▶ [Task directions]: Copy the lines verbatim, beginning with the line that contains "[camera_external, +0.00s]" and continuing through the end of the data, and only those lines.

▶ [Raw records]:
______
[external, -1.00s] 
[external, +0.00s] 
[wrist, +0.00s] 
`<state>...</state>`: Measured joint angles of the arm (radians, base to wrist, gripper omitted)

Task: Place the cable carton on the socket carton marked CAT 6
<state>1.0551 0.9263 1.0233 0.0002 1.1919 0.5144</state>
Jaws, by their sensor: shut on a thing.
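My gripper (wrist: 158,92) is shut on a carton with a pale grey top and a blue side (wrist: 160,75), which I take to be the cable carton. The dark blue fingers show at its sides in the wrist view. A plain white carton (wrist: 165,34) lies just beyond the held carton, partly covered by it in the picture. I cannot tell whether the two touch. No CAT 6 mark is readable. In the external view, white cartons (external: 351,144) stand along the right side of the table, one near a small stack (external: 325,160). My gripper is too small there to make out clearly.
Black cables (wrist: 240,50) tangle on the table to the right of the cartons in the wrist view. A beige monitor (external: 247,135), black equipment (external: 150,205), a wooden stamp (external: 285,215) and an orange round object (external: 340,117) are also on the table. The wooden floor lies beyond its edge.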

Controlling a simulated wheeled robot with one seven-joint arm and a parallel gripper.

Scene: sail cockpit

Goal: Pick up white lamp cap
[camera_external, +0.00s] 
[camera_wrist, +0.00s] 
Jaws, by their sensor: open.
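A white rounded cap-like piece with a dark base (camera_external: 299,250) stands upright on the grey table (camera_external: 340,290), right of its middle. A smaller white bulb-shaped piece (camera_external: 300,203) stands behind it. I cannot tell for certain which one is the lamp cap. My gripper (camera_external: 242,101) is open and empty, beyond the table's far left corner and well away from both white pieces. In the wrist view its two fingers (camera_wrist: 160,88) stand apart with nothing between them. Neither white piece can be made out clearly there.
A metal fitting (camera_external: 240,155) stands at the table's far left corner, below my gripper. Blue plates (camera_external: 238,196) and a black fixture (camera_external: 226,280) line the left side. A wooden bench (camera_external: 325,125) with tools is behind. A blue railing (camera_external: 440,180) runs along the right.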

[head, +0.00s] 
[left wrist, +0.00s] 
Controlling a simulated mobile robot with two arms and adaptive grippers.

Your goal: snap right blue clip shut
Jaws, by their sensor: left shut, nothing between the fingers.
______
▶ [The solution]:
[camera_external, +0.00s] 
[camera_wrist, +0.00s] 
Jaws, by their sensor: open.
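A white rounded cap-like piece with a dark base (camera_external: 299,250) stands upright on the grey table (camera_external: 340,290), right of its middle. A smaller white bulb-shaped piece (camera_external: 300,203) stands behind it. I cannot tell for certain which one is the lamp cap. My gripper (camera_external: 242,101) is open and empty, beyond the table's far left corner and well away from both white pieces. In the wrist view its two fingers (camera_wrist: 160,88) stand apart with nothing between them. Neither white piece can be made out clearly there.
A metal fitting (camera_external: 240,155) stands at the table's far left corner, below my gripper. Blue plates (camera_external: 238,196) and a black fixture (camera_external: 226,280) line the left side. A wooden bench (camera_external: 325,125) with tools is behind. A blue railing (camera_external: 440,180) runs along the right.

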[head, +0.00s] 
[left wrist, +0.00s] 
Controlling a simulated mobile robot with two arms and adaptive grippers.

Your goal: snap right blue clip shut
Jaws, by their sensor: left shut, nothing between the fingers.

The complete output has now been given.